'Disgusting' UNSW college song sparks protests on campus.

The University of New South Wales is in hot water after a video of male students chanting a sexist song surfaced.

In the video, which appears to have been shot in secret during a “Boys Night Out” last Friday, male students from Philip Baxter College can be heard singing a call and answer song about all of the things they’d like to do to women.

House treasurer and UNSW student James Dunn appeared on the ABC’s 7.30 last night, calling the video appalling.

Dunn also admitted to taking part in the singalong at the time, and said “I have no idea why I did it.

“I’m sort of condemning my own actions at this time, and the actions of everyone in the video,” later adding, “It has been ingrained in many college societies for too long that those things can be gotten away with.”

While the university has said that it will investigate the incident and continue to take steps to eradicate the behaviour, some groups at the university are saying these occurrences are all too common.

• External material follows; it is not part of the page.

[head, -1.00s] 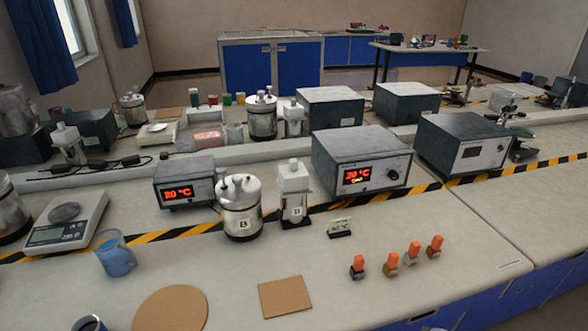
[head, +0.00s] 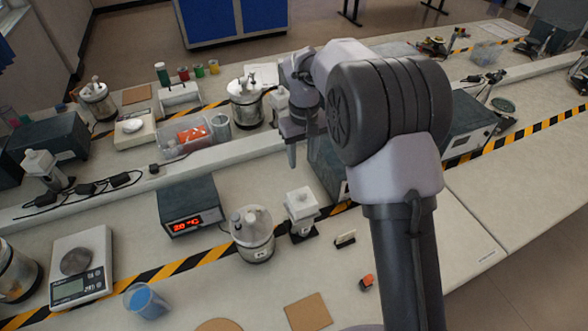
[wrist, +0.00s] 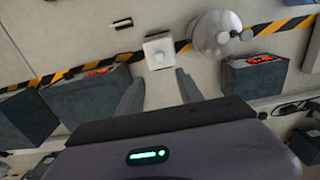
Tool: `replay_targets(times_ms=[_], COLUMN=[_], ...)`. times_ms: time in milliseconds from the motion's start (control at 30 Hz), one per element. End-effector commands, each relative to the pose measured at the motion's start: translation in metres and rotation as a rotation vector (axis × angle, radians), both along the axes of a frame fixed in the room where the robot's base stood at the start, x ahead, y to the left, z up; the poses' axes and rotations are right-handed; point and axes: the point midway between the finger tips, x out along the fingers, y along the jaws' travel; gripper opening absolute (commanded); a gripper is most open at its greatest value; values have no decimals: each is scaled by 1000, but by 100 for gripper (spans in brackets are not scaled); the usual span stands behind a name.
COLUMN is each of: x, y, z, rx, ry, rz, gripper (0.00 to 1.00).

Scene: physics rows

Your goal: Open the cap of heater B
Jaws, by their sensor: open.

UNSW Student Representative Council member Emma Donaldson said that the video, “depicted a sort of chant that is used in, I will admit, not just one college at this university. It is endemic to a lot of colleges,” she said.

In case you couldn’t hear it in the video above, the song goes:


I wish that all the ladies

Were little red foxes

And if I was a hunter

I’d shoot them in their boxes

I wish that all the ladies

Were buns in the oven

And if I were a baker

I’d cream them by the dozen

I wish that all the ladies

Were holes in the road

And if I was a dump truck

I’d fill them with my load.

“It starts with [the] phrase I wish that all the ladies and ends with a variety of gruesome metaphors that objectify women and glorify acts of rape,” Donaldson said.

Students protesting at UNSW yesterday. Source: Facebook.

In February, a National Union of Students survey showed that a staggering 73 per cent of women had experienced some form of sexual harassment during their time at university, and that 27 per cent had experienced sexual assault.

But according to some, colleges are more focussed on hiding the problematic behaviour rather than combating it, confiscating phones on nights out to avoid leaks and bad publicity.

A collection of students met on the UNSW library lawns yesterday to protest the behaviour, and the SRC Women's Collective released the following video statement:

The residents of Philip Baxter College (which was named after the University's first Vice-Chancellor) have since apologised for the "sexist and misogynistic" behaviour shown in the video.

It is not yet clear if the university will take disciplinary action against the participating students.